Alternative lenders to the rescue
Not all is bleak in the world of finance. For decades, alternative lenders have steadily increased the volume of credit extended to UK businesses, a trend that continues today. The global alternative lending market is projected to grow at a Compound Annual Growth Rate (CAGR) of over 20% throughout the next decade, positioning the sector as a critical resource for SMEs seeking finance beyond traditional banking channels.
As traditional banks remain highly conservative, alternative lenders are stepping up to ease the bottleneck, offering greater access to capital through more flexible and tailored solutions.
Why are alternative lenders gaining ground in a tight credit market?
The growing appeal of alternative lending lies in its fundamental differences from the rigid rules of high-street banks. Key advantages include:
- Deep pools of funding – Backed by investors seeking stronger returns, alternative lenders can approve more applications and provide funds quickly—often within days of receiving a request.
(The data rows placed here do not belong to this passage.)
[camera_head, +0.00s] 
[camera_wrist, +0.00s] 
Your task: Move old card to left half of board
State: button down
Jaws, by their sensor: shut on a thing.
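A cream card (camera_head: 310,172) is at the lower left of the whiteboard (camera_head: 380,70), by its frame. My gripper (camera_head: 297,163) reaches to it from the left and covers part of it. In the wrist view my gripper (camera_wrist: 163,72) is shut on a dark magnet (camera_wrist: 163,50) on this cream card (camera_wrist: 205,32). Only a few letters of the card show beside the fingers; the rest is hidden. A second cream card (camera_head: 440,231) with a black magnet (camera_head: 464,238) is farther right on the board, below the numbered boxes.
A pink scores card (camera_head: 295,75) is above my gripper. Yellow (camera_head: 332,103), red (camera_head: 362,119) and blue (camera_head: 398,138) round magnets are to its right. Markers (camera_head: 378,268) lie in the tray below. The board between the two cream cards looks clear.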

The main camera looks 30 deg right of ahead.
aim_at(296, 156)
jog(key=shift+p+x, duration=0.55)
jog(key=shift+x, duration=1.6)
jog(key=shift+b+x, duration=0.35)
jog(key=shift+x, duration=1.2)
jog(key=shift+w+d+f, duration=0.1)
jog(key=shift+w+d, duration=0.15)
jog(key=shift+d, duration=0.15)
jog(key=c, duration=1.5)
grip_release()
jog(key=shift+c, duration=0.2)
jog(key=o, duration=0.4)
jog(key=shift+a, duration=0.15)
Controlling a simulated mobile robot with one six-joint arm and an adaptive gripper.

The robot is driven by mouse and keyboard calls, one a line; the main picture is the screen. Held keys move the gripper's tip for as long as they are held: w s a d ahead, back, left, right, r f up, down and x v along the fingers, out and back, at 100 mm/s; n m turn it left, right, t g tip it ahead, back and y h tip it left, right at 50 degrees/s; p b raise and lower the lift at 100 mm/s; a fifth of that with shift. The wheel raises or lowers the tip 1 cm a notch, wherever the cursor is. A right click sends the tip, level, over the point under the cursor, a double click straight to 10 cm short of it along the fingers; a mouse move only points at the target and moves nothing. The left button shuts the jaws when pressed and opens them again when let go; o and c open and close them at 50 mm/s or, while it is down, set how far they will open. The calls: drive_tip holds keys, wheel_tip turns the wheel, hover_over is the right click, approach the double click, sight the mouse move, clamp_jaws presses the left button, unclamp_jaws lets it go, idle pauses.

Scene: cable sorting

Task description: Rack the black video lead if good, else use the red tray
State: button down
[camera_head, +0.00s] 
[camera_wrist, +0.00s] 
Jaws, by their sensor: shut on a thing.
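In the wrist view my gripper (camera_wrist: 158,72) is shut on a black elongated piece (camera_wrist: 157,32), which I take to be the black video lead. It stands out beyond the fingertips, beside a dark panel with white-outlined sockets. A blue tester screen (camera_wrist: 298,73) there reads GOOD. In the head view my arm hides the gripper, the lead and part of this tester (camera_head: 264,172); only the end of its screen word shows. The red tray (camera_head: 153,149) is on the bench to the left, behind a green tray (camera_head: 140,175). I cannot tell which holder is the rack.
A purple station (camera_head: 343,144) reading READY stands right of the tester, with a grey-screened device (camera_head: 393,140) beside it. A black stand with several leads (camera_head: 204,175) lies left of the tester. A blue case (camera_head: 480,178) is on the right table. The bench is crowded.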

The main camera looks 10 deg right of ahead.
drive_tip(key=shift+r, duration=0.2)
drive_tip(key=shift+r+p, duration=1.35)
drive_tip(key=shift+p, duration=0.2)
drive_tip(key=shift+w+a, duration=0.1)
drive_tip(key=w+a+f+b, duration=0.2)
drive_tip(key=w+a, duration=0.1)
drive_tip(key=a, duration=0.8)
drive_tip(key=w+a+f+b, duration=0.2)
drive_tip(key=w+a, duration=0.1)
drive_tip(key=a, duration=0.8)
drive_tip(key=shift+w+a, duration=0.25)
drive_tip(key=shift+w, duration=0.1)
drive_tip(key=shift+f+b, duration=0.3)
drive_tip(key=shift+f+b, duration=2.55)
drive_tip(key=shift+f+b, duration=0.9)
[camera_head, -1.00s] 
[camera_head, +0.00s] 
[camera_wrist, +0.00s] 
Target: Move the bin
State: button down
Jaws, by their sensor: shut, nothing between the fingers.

- Innovative credit analysis – Rather than relying solely on traditional credit scores, alternative lenders use technology-driven methods to analyse thousands of data points, uncovering collateral value and financial strengths that banks may overlook. This enables them to support businesses with less-than-perfect credit records or uneven trading performance.
- Fewer restrictive covenants – As banks continue to use restrictions to limit their exposure to the SME sector, alternative lenders typically impose minimal conditions. Business owners retain greater freedom in how funds are used and, depending on the product chosen, may avoid onerous monthly or quarterly reporting requirements.
Decoding alternative lending options
Moving away from rigid, fixed-term business loans, alternative lenders offer a range of finance solutions designed for flexibility:
- Invoice financing: This flexible finance solution helps businesses unlock cash tied up in unpaid invoices without incurring debt. You receive up to 90 % of the invoice value (minus a small fee) within 24 hours. With minimal loan covenants, this funding solution provides the business with heightened control of the facility and how funds are utilized. Providers handle credit management and collections. Once your customer pays the invoice in full to the lender, the remaining balance owed is transferred to you.
- Invoice discounting: Like invoice financing, this funding arrangement enables businesses to unlock the cash tied up in unpaid invoices by receiving up to 90% of the invoice value, typically within 24 hours. The business maintains control over collections, customer relationships and credit control. When your customer pays the invoice the lender sends the remainder owing. Minimal covenants provide flexibility and optimum control of the facility.
- Bad debt protection: Not being able to collect payment for goods or services already supplied can have a serious and detrimental impact on your business. Bad debt protection gives you the confidence of knowing that you will receive payment for invoices due from your customers in the event of non-payment, thus protecting your longer-term cashflow.
Conclusion
In today’s unpredictable financial climate, SMEs must remain agile. Alternative lenders can offer the difference between surviving and thriving by providing flexible solutions designed to unlock working capital quickly.
For SMEs struggling with bank restrictions, the message is clear: think beyond traditional lenders. Alternative lenders are ready to partner with you, offering easier qualification criteria, faster approvals, and tailored funding solutions that support both resilience and growth.
Contact us to increase access to business credit with flexible alternative lending options.
Key Takeaways
- A significant number of SMEs started or increased their use of credit in 2024 to support day-to-day operations and fuel growth.
- Many of these businesses struggle to secure approvals from traditional sources as high-street banks continue to impose tight lending criteria. Alternative lenders are gaining ground, offering higher approval rates, faster turnaround times, and flexible terms.
- Partnering with a alternative lender provider can give SMEs the resources they need to grow, even in uncertain markets.